The deliberation was merely a matter of form; Madame de Maintenon was resolved; and obey they must. Nobody at that time was more at her command than Fenelon. It was then the decisive crisis of Quietism. The question was no less than to know whether its doctor, writer, and prophet, unpalatable as he was to the king, who, however, did not yet thoroughly know him, would be able to acquire, before his doctrine burst forth, that position of a great prelate in the church, to which all his supporters were hurrying him. Hence sprung his unlimited devotedness to Madame de Maintenon, and the sacrifice of poor Maisonfort to her omnipotent will. Fenelon, who knew perfectly well how little she was inclined to this vocation, sacrificed her, certainly not to his personal interests, but for the advancement of his doctrines and the aggrandizement of his own party.
As soon as she had taken the veil, and was immured for ever, he became more and more distant; for she was frankness itself, and by her imprudence did harm to his doctrine, which was already sharply attacked. He did not need so compromising an alliance, but what he wanted was political support. In his last extremity he addressed himself to the Jesuits, and took one of them for his confessor; for they had taken the precaution to have some on both sides.

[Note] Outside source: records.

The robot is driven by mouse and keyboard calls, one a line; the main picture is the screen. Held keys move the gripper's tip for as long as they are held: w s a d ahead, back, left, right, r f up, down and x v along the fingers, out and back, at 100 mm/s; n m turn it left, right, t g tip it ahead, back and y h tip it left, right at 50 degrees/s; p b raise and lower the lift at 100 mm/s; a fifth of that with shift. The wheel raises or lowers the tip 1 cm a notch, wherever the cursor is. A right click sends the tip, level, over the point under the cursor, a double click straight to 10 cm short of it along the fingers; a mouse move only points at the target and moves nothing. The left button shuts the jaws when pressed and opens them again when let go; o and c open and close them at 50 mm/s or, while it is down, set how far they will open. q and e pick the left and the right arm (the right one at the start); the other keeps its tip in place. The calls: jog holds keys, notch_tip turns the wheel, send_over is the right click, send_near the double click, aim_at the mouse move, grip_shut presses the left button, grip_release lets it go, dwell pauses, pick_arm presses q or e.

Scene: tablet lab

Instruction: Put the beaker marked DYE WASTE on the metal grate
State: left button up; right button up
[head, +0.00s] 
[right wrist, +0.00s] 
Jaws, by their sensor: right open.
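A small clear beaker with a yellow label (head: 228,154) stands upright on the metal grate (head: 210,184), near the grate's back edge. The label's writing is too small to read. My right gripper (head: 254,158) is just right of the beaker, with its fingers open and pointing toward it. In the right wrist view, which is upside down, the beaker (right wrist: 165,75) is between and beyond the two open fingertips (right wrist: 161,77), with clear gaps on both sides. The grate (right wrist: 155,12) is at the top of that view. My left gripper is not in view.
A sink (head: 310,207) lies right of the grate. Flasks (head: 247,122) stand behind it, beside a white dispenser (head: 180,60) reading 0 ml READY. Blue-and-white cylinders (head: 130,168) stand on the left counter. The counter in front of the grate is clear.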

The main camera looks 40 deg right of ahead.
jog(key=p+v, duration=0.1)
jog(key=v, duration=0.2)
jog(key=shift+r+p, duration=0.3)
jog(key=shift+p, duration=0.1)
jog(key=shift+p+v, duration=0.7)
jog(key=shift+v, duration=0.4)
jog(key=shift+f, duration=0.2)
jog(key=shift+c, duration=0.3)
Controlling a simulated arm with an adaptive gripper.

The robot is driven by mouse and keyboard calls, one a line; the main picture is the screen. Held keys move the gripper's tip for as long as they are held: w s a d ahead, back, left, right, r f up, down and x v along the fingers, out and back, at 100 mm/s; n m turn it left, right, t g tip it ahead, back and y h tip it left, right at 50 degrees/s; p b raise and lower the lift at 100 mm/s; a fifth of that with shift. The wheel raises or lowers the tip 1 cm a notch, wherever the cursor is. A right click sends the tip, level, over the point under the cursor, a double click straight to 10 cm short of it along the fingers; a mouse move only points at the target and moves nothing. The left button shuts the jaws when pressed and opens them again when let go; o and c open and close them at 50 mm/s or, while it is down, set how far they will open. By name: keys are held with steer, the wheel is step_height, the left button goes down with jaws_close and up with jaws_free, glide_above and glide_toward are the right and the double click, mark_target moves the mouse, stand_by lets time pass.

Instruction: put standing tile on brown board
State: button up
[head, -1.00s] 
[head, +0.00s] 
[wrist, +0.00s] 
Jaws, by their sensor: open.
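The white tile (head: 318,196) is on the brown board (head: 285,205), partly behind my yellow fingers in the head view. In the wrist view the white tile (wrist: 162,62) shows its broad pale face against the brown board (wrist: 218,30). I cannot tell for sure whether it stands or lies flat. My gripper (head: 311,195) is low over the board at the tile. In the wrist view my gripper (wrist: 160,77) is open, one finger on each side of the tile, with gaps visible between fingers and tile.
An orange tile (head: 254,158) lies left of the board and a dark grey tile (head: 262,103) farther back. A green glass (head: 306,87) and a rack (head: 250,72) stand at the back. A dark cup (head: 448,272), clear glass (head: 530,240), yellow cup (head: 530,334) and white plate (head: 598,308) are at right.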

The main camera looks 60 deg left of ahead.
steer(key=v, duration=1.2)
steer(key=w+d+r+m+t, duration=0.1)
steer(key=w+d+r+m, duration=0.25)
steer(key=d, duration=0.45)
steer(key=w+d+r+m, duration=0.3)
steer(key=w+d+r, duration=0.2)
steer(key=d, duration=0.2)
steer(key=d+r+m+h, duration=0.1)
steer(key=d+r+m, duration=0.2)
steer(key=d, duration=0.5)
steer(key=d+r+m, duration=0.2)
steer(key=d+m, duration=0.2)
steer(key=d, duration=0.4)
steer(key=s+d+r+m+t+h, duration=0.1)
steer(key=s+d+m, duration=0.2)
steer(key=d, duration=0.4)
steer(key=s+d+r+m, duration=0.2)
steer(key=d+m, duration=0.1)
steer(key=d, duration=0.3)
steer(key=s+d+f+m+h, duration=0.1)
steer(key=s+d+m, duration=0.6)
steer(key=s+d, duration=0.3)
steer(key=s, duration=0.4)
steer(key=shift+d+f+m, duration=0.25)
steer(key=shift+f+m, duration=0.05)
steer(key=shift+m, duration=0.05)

To fall back from Fenelon to Godet, and undergo his blunt and harsh direction, was more than the new nun could support. One day, when he came to her with the little decrees and petty regulations which he had composed with Madame de Maintenon, La Maisonfort could contain herself no longer, but spoke out, before him and the all-powerful foundress, all the contempt she felt for them. A short time after, a letter with the king's seal expelled her unfeelingly from Saint-Cyr.
She had defended herself too successfully against such persons as Godet, Brisacier, and others of the hostile party. Though abandoned by Fenelon, she endeavoured to remain faithful to his doctrines, and was determined to keep his books. They were obliged to invoke the most powerful man of the time, Bossuet, in order to bring the rebel to reason. But she would not receive even his advice, till after she had asked Fenelon whether she might do so. He replies to this last mark of confidence, I regret to say, by a dull, disagreeable letter, in which are shown but too plainly his jealousy, and the regret he feels in seeing one, whom he had abandoned, pass under the control of another.
[[1]] A bishop, at that time an inspector of the University, boasted before me (and several other persons, who will be witnesses if necessary) that he had burned some of Fenelon's letters.
CHAPTER IX.
BOSSUET AS DIRECTOR.—BOSSUET AND SISTER CORNUAU.—HIS LOYALTY AND IMPRUDENCE.—HE IS PRACTICALLY A QUIETEST.—DEVOUT DIRECTION INCLINES TO QUIETISM.—A MORAL PARALYSIS.
Nothing throws more light upon the real character of direction than the correspondence of the worthiest and most loyal of directors—I mean Bossuet. Experience is decisive; if here, too, the results are bad, we must blame the method and the system, but by no means the man.
The greatness of his genius, and the nobleness of his character would naturally remove Bossuet far from the petty passions of the vulgar herd of directors, their meanness, jealousy, and vexatious tyranny. We may believe what one of his own penitents says of him:—"Without disapproving," says she, "of the directors who interfere even in the slightest thoughts and affections, he did not relish this practice towards those souls which loved God and had made some progress in spiritual life."